TirO,
Apologies for delay in reverting.
The point you raise is a good one.
Assuming normal income multiples and that the mortgage is brand new (the stage at which there is maximum sensitivity to rate rises i.e. the worst case scenario), the first year of the 8% nominal rate/10% inflation is a bit bleak. If we assume that our borrower was earning €70k to get that scale of mortgage then 10% inflation is likely to lead to a minimum of a 10% salary increase i.e. €7000 (or €4060 after tax @ 42% - assuming no indexation of bands, which is historically rare). The increase in mortgage payments minus his net salary increase is €2864 in the first year (although much less if the above-mentioned indexation and, possibly, mortgage interest relief are taken into account) so this looks bad.

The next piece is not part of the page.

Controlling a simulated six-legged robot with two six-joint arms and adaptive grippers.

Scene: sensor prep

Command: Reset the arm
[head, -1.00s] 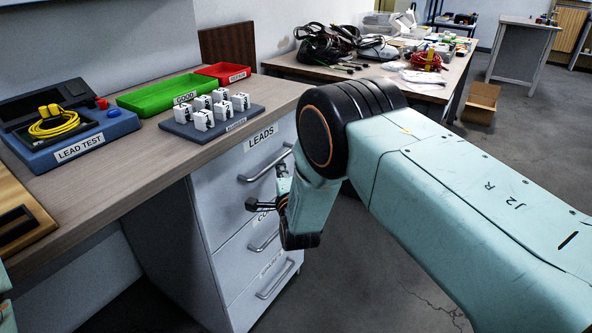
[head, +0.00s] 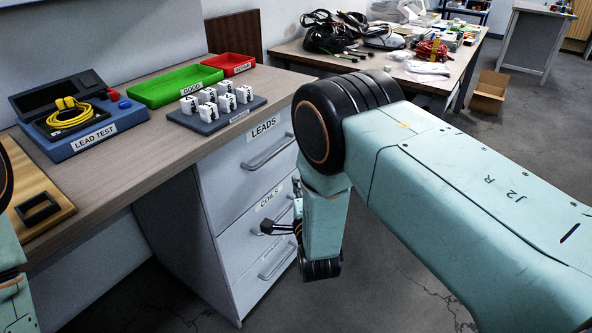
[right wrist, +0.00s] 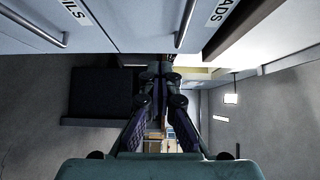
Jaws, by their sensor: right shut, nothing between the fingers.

However, payout happens during the second year - if inflation remains at the same level as do interest rates there is, obviously, no further mortgage payment rise but the further €7700 (net €4466) pay rise now puts him in a more advantageous cash position than he was in when he took out the loan.
The other big gain for our borrower is the fact that in just a couple of years inflation has reduced his mortgage from being 2.86 times his salary to being just 2.26 times his salary (assuming 20 year repayment). This was really my starting-off point i.e. that a good dose of sustained inflation reduces the burden of the loan.
I am not claiming that inflation is fundamentally a good thing - but I am encouraging people to think a bit laterally when it comes to inflation and borrowing.